In our glorious fight for civil rights, we must guard against being fooled by false slogans, as 'right-to-work.' It provides no 'rights' and no 'works.' Its purpose is to destroy labor unions and the freedom of collective bargaining... We demand this fraud be stopped.
What is often left out of the discussion about race in this country is how the owners of industry use Americans of color and immigrants to break unions and pit worker against worker. This, of course, is an example of scabbing.
Scabbing seems to have been almost a cottage industry in this country. Movies like The River, On the Waterfront, or the Replacements glorify the worker who must take a job to save his farm, take on corrupt union bosses, or to play a game they never thought they could. You know, man against the mountain themes. How very noble.
I personally have found that movies like Norma Rae, Matewan and Harlan County Wars, had much more realistic looks at what an organizing drive is and the kinds of things bosses and owners are willing to do just to prevent workers uniting.
Now, since I've brought it up, let's look at Matewan.
In an effort to break the miners' union, the mine owners brought in immigrant Italians and blacks from the south. The movie uses an organizer's voice to discuss the issues of race and strike breaking and does so in the same breath
"You think this man is the enemy? Huh? This is a worker! Any union keeps this man out ain't a union, it's a goddam club! They got you fightin' white against colored, native against foreign, hollow against hollow, when you know there ain't but two sides in this world--them that work and them that don't. You work, they don't. That's all you get to know about the enemy." - Joe Kenehan
The longshoreman took a similar approach:
...had to go into the whole question of Blacks. I said, "Look, fellas, the only way these guys ever got a job was as scabs. The bosses saw to that. Let's right now say, `You've got a job as a working stiff. No discrimination.'"
It wasn't pretty in 1934 when Harry Bridges talked about discrimination. It wasn't easy getting the longshore gangs (teams) to see scabs as equals. But they did it. They did it by isolating the scab gangs and bringing the gangs into the union, one by one. By the 1936 strike, there would be no more scabbing. Bosses couldn't use race baiting to pit whites and blacks against each other. They had to acknowledge the union and learn how to work with them.
Being in a union, organizing, working for workers' rights, it's what everyone of us should be doing. Like Valerie Taylor
I just did what I thought was necessary. I didn't feel like I was doing anything more advanced than anybody else, but somebody had to speak out. What's that saying about being ashamed to die if you haven't done some good for humanity or some such thing like that? I kept that in the back of my mind. Working to make this a better world for having lived in it has been my philosophy...
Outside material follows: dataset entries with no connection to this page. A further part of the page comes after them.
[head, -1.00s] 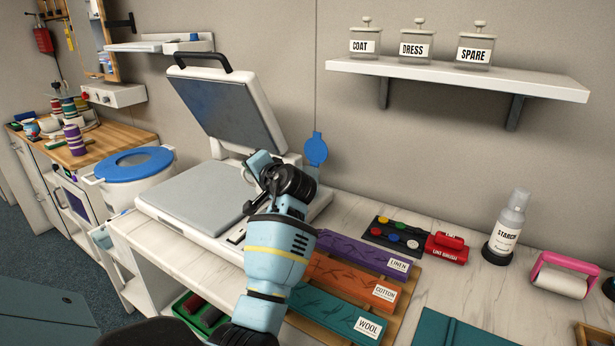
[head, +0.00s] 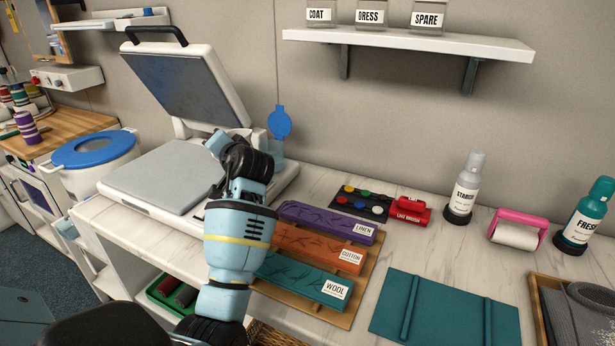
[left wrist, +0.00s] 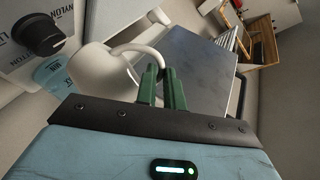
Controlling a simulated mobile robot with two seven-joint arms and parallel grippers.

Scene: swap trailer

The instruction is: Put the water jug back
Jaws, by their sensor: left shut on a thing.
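A white jug (left wrist: 92,75) with a curved handle shows in the left wrist view. My left gripper (left wrist: 162,80) has its green fingers shut on the handle. In the head view my arm hides the jug and the fingertips; my left wrist is over the right side of the open press (head: 155,180). A pale blue see-through tank (head: 277,150) with its blue lid raised (head: 280,122) stands at the press's back right corner. A pale blue part also shows beside the jug in the left wrist view (left wrist: 58,72). My right gripper is not in view.
Purple, orange and teal labelled boards (head: 325,224) lie right of my arm. A shelf (head: 410,40) hangs above.

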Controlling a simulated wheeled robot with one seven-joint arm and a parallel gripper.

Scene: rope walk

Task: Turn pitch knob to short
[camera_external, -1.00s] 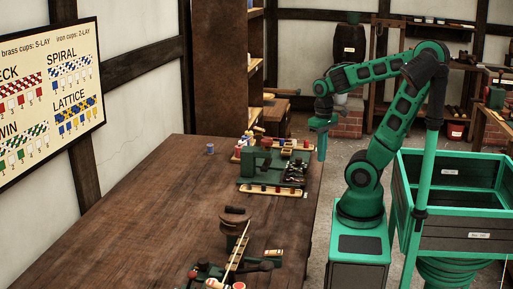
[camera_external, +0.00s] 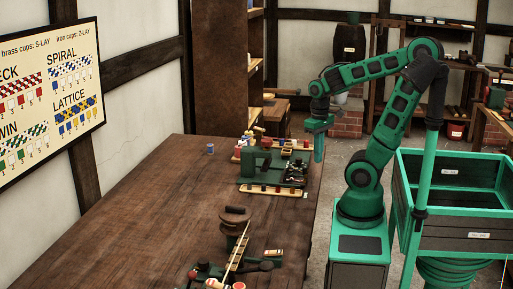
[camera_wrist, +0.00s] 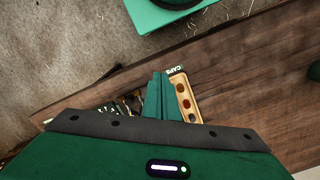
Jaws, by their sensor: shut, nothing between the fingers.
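A dark green machine (camera_external: 256,163) stands near the right edge of the table (camera_external: 165,215), with small dark parts on its right side. I cannot pick out the pitch knob or its marks in either view. My gripper (camera_external: 318,158) hangs pointing down just to the right of the machine, by the table's edge. In the wrist view its green fingers (camera_wrist: 162,78) are shut together and empty. They hide part of the machine's dark parts (camera_wrist: 128,104), which show to their left. A wooden tray (camera_wrist: 180,88) marked CAPS lies just to their right.
A tray with several dark round pieces (camera_external: 272,190) lies in front of the machine. A second device (camera_external: 235,222) with a long pale bar stands nearer. A blue spool (camera_external: 210,148) stands alone at the left. The table's left side is clear.

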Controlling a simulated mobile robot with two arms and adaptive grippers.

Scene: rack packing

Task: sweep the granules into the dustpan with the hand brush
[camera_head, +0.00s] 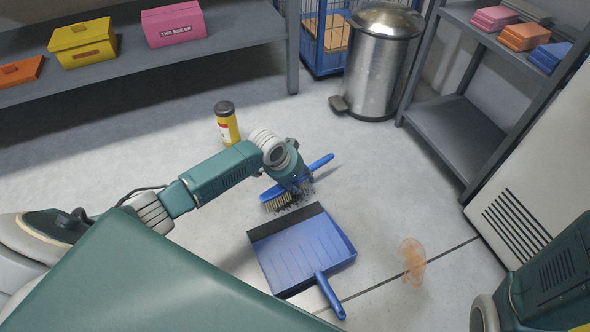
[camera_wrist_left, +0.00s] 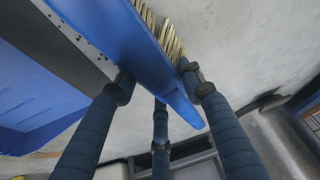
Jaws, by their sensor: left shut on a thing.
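My left gripper (camera_wrist_left: 158,85) is shut on the blue hand brush (camera_head: 322,161), which also fills the middle of the left wrist view (camera_wrist_left: 125,40). The brush's pale bristles (camera_head: 279,201) point down at the floor. Dark granules (camera_head: 291,206) lie by the bristles, behind the dustpan's far edge; the arm and brush hide some of them. The blue dustpan (camera_head: 300,250) lies on the floor nearer to me, its dark front lip facing the brush and its handle towards me. Small dark specks show near the lip in the left wrist view. My right gripper is out of view.
A yellow canister (camera_head: 228,128) with a dark lid stands behind my left arm. A brownish stain (camera_head: 412,260) is on the floor at right. A steel bin (camera_head: 375,70) and a grey shelf (camera_head: 460,125) stand at the back. The floor around the dustpan is mostly clear.

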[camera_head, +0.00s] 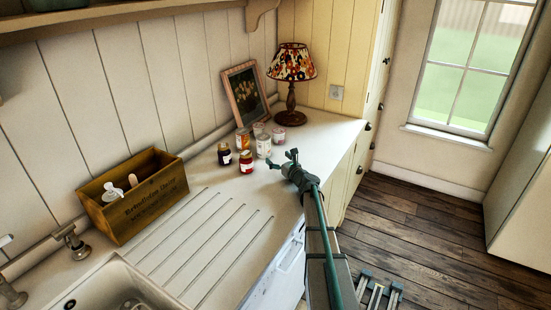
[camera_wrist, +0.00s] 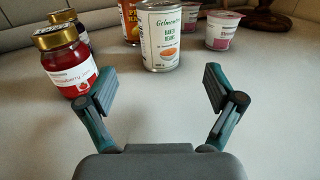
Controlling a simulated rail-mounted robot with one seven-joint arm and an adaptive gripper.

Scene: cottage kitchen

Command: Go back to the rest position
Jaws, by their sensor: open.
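My gripper (camera_head: 288,163) is open and empty over the white worktop, at the front of a group of jars and tins. In the wrist view its two fingers (camera_wrist: 164,98) stand wide apart with bare worktop between them. A red jam jar (camera_head: 246,162) stands near the left finger; it also shows in the wrist view (camera_wrist: 66,65). My arm stretches forward from the lower edge of the head view.
A dark jar (camera_head: 224,154), an orange tin (camera_head: 242,139) and a pink-labelled pot (camera_head: 279,135) stand close by. Behind are a lamp (camera_head: 291,70) and a framed picture (camera_head: 246,93). A wooden box (camera_head: 140,207) and a sink (camera_head: 112,285) are left. Open floor (camera_head: 425,225) lies right.

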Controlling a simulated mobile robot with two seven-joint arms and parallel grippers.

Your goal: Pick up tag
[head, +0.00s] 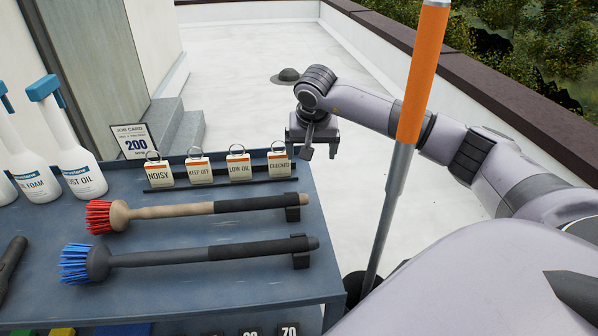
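Several small tags with orange top bands and metal rings stand in a row on a dark rail on the blue-grey cart top. From left they read NOISY (159,174), KEEP OFF (199,171), LOW OIL (239,168) and CHECKED (279,164). My right gripper (312,152) points down just beyond the cart's right edge, with its left finger close to the CHECKED tag's ring. Its fingers are apart and nothing shows between them except a dark part of the gripper. Whether the finger touches the ring cannot be told. My left gripper is out of view.
A red brush (101,216) and a blue brush (77,263) lie on the cart (180,291) before the tags. Spray bottles (78,170) and a job card (133,141) stand left. An orange-gripped pole (420,75) rises at right. The pale roof floor beyond is mostly clear.

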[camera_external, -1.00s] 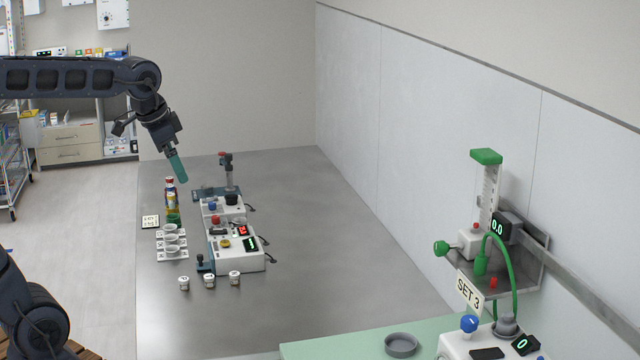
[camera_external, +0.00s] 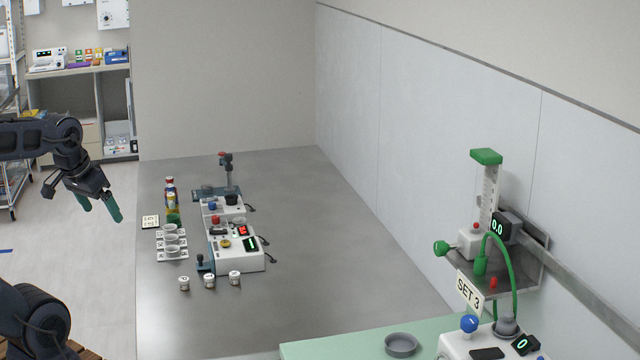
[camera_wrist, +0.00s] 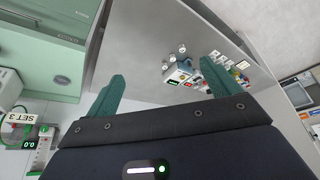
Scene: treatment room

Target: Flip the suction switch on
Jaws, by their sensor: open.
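My gripper (camera_external: 99,206) is open and empty, off the left edge of the grey table, with its two green fingers pointing down. In the wrist view my gripper (camera_wrist: 162,76) shows both fingers spread with nothing between them. A white unit (camera_external: 485,345) with a blue knob (camera_external: 469,324) and a small display reading 0 (camera_external: 525,344) stands on the green worktop at lower right, cut by the frame edge. A wall unit (camera_external: 490,225) with green tubing and a 0.0 display is above it. No switch is clearly labelled as suction. My gripper is far from both.
The grey table (camera_external: 330,270) carries white control boxes (camera_external: 235,255), small cups (camera_external: 170,240), jars (camera_external: 209,281) and a colourful bottle (camera_external: 172,204) on its left side. Its right side is clear. A grey round dish (camera_external: 401,344) and a SET 3 sign (camera_external: 469,292) are at right.

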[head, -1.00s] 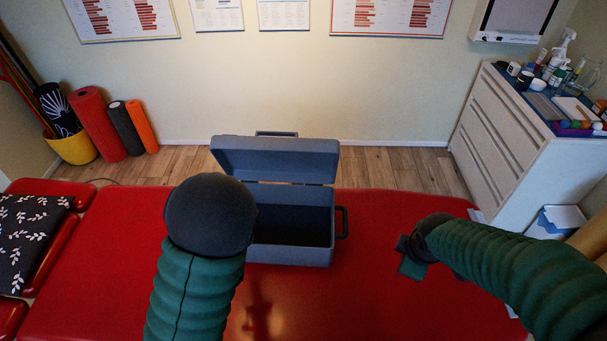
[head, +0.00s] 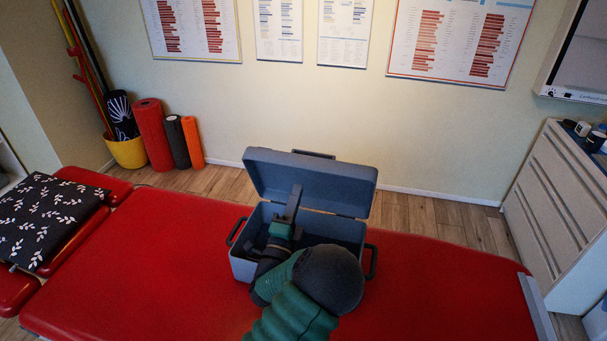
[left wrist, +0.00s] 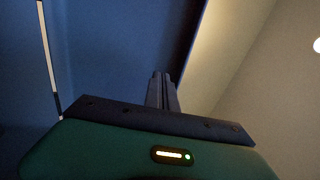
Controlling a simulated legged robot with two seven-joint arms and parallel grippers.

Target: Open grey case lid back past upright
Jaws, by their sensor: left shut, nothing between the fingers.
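The grey case (head: 243,268) stands open on the red treatment table. Its lid (head: 330,186) is raised, with the inner face towards me; I cannot tell its exact angle to upright. My left gripper (head: 294,192) is over the open case, in front of the lid, with shut, empty fingers pointing up. In the left wrist view, the fingers (left wrist: 162,90) are together against the blue-grey lid (left wrist: 115,55), close to its edge; I cannot tell whether they touch it. My left forearm hides part of the case's front and inside. My right gripper is out of view.
The red table (head: 150,255) is clear on both sides of the case. Foam rollers (head: 153,135) and a yellow bucket (head: 128,152) stand by the wall. A white drawer cabinet (head: 560,200) stands at the right.

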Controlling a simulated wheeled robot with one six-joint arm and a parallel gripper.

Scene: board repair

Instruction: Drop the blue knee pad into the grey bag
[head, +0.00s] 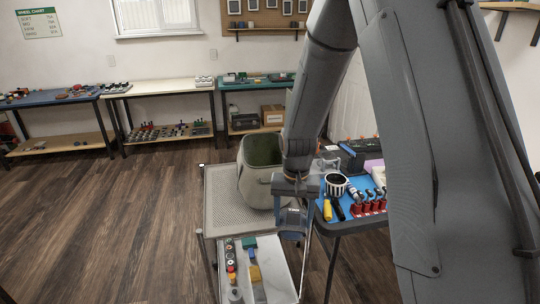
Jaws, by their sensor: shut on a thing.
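The grey bag (255,190) stands upright on the perforated top shelf of a cart, its mouth open and its inside dark green. My gripper (292,222) points down at the near right of the bag, outside its mouth, by the cart's right edge. It is shut on a small blue-grey thing, which I take for the blue knee pad (291,217). The fingers and wrist hide much of it, so its shape is unclear. My wrist overlaps the bag's right side in the picture; I cannot tell whether they touch.
The cart's top shelf (222,208) is bare at left; its lower shelf (268,272) holds small parts. At right, a table with a blue mat (328,211) carries a striped cup (336,185), screwdrivers and red-based items. Benches stand along the back wall. The floor at left is clear.

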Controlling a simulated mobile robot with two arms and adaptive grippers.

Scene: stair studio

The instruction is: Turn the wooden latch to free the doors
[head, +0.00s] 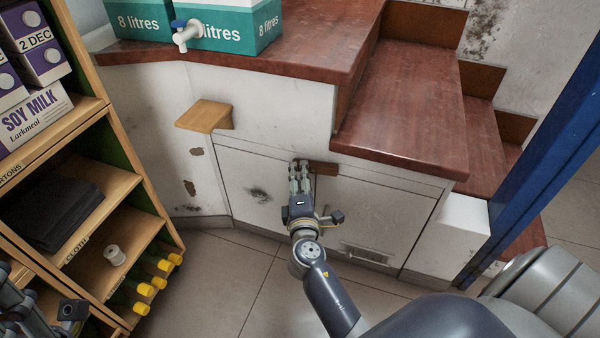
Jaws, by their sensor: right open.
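The wooden latch (325,168) is a small brown bar, lying roughly level at the top of the seam between two white cupboard doors under the stairs. The left door (245,180) and the right door (385,215) look closed. My right gripper (299,168) is open, with its fingers at the left end of the latch. The fingers cover that end, so I cannot tell whether they touch it. Part of my left arm shows at the bottom left corner; whether its gripper is open or shut is unclear.
A wooden shelf unit (148,190) with soy milk cartons (35,115), dark cloth (55,212) and yellow-capped items (150,289) stands at the left. A small wooden ledge (205,115) juts out above the left door. Green boxes (235,30) sit on the landing. The tiled floor (215,275) is clear.

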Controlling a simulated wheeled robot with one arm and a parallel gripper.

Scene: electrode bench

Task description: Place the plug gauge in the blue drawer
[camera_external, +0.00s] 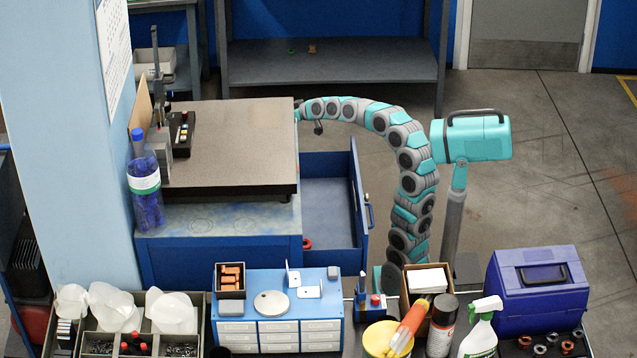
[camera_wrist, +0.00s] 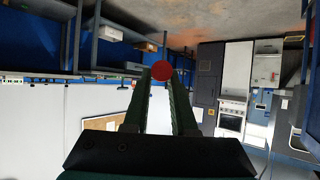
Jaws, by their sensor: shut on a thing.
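In the wrist view my gripper (camera_wrist: 160,82) is shut on a thing with a round red end, which I take to be the plug gauge (camera_wrist: 161,70). Only its red end shows, between the fingertips. The gripper and gauge cannot be made out there.
The dark surface plate (camera_external: 235,140) carries a stand (camera_external: 160,90) and a black case (camera_external: 182,134) at its left. A blue bottle (camera_external: 145,180) stands at its left front. A crowded worktop fills the foreground.

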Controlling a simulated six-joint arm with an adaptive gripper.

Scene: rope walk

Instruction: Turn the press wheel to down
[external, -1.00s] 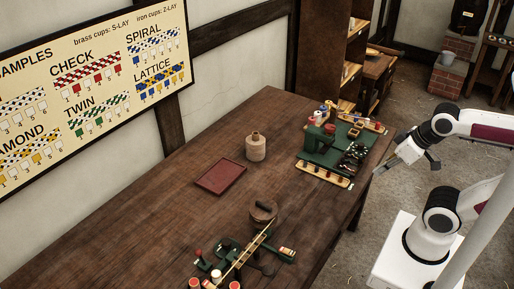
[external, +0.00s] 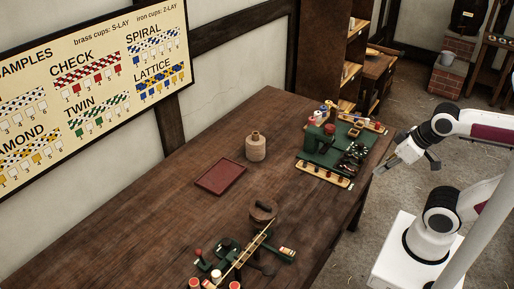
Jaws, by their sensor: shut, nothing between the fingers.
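A green press-like machine (external: 318,140) with a red knob on top stands on a green base near the far right of the wooden table. Dark, round parts (external: 354,155) sit at its right side; I cannot tell which of them is the press wheel or how it is turned. My gripper (external: 379,170) is to the right of this machine, near the table's right edge, and points down to the left. It is shut and empty, apart from the machine. Its fingertips are small and hard to make out.
Cup racks (external: 324,175) line the machine's base. A tan bottle (external: 256,148) and a red tray (external: 220,179) stand mid-table. A round wooden pot (external: 263,212) and a second green device (external: 226,250) with a long rod are at the front. The table between them is clear.

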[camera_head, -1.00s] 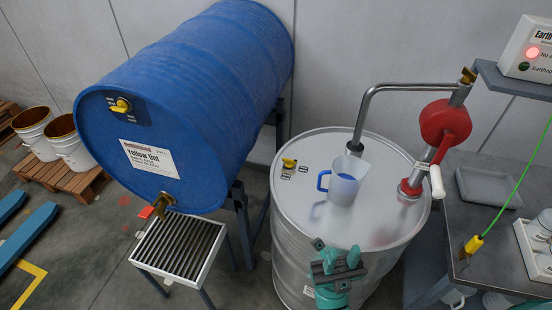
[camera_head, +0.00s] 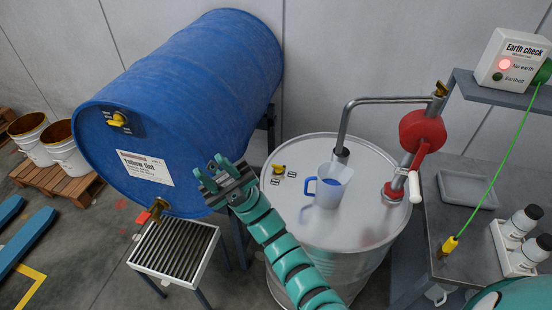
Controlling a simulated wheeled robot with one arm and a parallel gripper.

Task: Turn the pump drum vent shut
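The pump drum (camera_head: 345,225) is the silver steel drum with a flat lid. Its vent (camera_head: 278,169) is a small yellow handle on the left part of the lid, with small dark labels beside it; their text is too small to read. My gripper (camera_head: 207,174) is raised left of the pump drum's lid, in front of the blue drum's lower right in the picture. Its two teal fingers look apart, with nothing visible between them. It is clear of the vent, which is in plain view to its right.
A red hand pump (camera_head: 422,133) with a bent pipe rises at the lid's right. The blue drum (camera_head: 190,90) lies on a stand above a slatted grate (camera_head: 172,252). An earth-check box (camera_head: 515,60) shows a red light.

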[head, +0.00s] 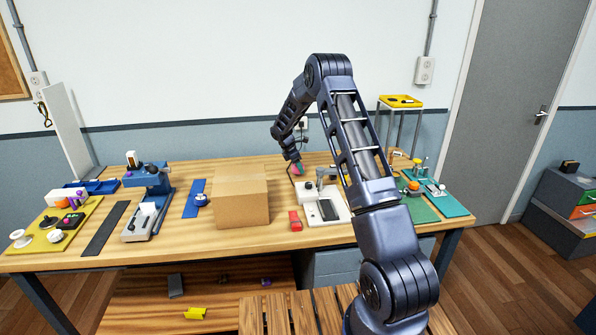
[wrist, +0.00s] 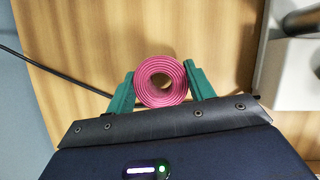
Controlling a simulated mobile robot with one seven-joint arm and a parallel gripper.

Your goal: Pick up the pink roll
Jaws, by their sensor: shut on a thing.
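The pink roll (wrist: 183,86) is a spiral-wound roll seen end-on in the wrist view, with a hole in its middle. My gripper (wrist: 160,88) has a green finger on each side of it and is shut on it. In the head view my gripper (head: 294,166) is small at the back of the workbench, beyond the cardboard box, with a bit of the pink roll (head: 298,170) showing at it. I cannot tell whether the roll touches the bench top.
The wooden workbench (head: 185,238) carries a cardboard box (head: 241,200) left of my gripper. A white device (head: 336,212) and a red block (head: 295,220) stand in front. A black cable (wrist: 60,78) runs along the bench beside the roll.

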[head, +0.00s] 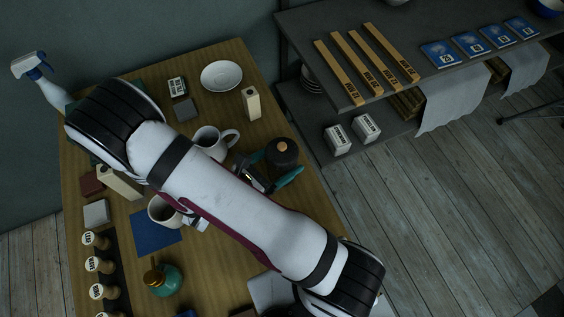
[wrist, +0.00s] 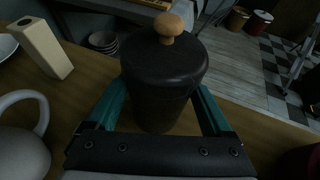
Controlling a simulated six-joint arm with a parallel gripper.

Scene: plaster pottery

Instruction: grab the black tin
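The black tin (head: 282,156) has a dark lid with a round wooden knob and stands upright near the right edge of the wooden table. In the wrist view the tin (wrist: 164,75) fills the middle. My gripper (head: 276,172) has teal fingers, one on each side of the tin. In the wrist view the gripper (wrist: 160,112) is open around the tin's body. A gap shows between the right finger and the tin; the fingertips are partly hidden behind it.
A cream block (head: 251,103) and a white plate (head: 221,76) are behind. A teal pot (head: 162,280) sits toward the front. The table's right edge is close to the tin.

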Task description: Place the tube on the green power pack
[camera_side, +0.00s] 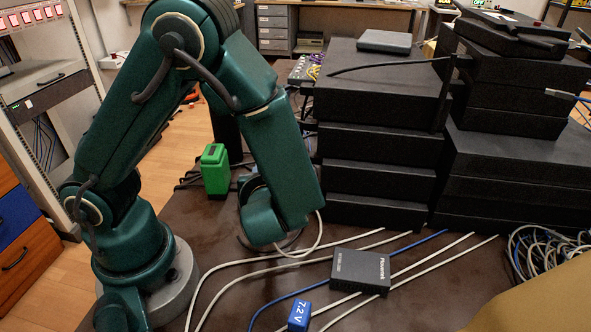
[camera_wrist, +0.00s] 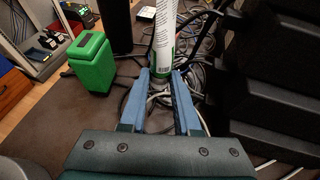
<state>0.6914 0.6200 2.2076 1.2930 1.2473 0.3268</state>
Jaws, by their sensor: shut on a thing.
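The green power pack (camera_side: 214,172) stands upright on the dark table, left of my forearm in the side view. In the wrist view the green power pack (camera_wrist: 93,62) is at the left, apart from my gripper. My gripper (camera_wrist: 161,80) has its blue fingers shut on the tube (camera_wrist: 163,42), which is white with a green-marked label. The tube points up and away between the fingertips, and its far end is cut off by the top of the frame. In the side view my arm hides the fingers and the tube.
Stacks of black devices (camera_side: 376,158) fill the table's right side, close to my forearm. A small black box (camera_side: 360,271), a blue 7.2 V pack (camera_side: 299,316) and several cables lie in front. Table between the power pack and my gripper looks mostly clear, with some cables behind.

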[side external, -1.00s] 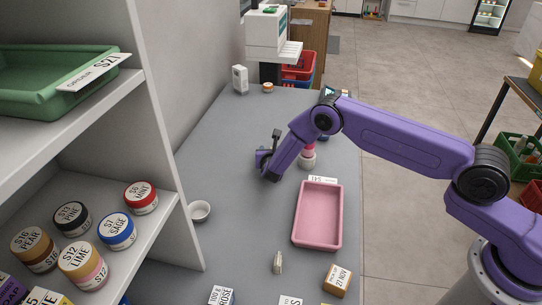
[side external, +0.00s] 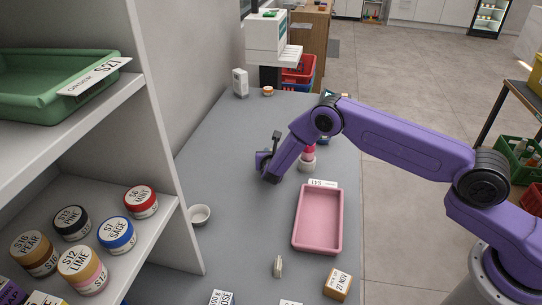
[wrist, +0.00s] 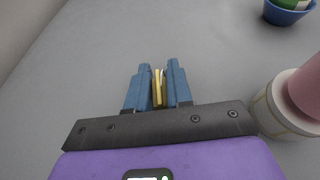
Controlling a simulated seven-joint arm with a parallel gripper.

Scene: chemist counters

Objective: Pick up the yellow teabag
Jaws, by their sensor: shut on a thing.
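The yellow teabag (wrist: 157,88) shows in the wrist view as a thin upright yellow piece between the two blue fingers of my gripper (wrist: 158,82). The fingers are shut on it. In the side view my gripper (side external: 266,166) is low over the grey counter, behind and left of the pink tray; the teabag is hidden there. I cannot tell whether the teabag touches the counter.
A pink tray (side external: 297,238) lies on the counter, with a pink-and-white container (side external: 308,160) behind it. A small white bowl (side external: 200,214) stands by the shelf of labelled jars (side external: 117,232). A blue bowl (wrist: 288,14) shows at the wrist view's upper right. Counter left of my gripper is clear.
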The history of the labor movement is a long bloody one. It was common place for local authorities and "special policemen" would beat or run out of town anyone looking for a job. Lynchings of union activists were far too common place, like that of Wesley Everest
The hall was raided; the Wobblies defended their hall, and two legionnaires were killed. When Wesley Everest who was was armed and inside the IWW hall tried to make his escape, he shot two of the men who were pursuing him. Now there were four legionnaires dead. The need to exact instant retribution overcame the survivors; Everest was captured and almost hanged before he was taken to jail. That night the power was cut off in Centralia and Everest was taken from the jail there to a bridge over the Chehalis River and hanged.
The article fails to tell you how American Legion members beat, tortured and mutilated Mr. Everest before finally hanging him.
I read stories like that of Wesley Everest and Harry Bridges and I think of Dr. King. That all three of these men spoke of the American condition and asked the question, why?
They each took a stand, never backing down, despite the odds, death threats, deportations, beatings, jailings, need I go on?
These men knew what solidarity meant; they lived it, breathed it; they embodied it.
Today, as I remember Dr. King, I also remember that we are all in this together, that
the poorest people in our country today, on the whole, are working every day. But they are earning wages so low that they cannot begin to function in the mainstream of the economic life of our nation. We have thousands and thousands of people working on full-time jobs, with part-time incomes.
Long live Harry Bridges, Wesley Everest, Dr. Martin Luther King jr. and so many many more.
These quotes and other Dr. King quotes are availablehere.
I'm about to board a union airline right now, so if I don't respond, give me a few hours, I will.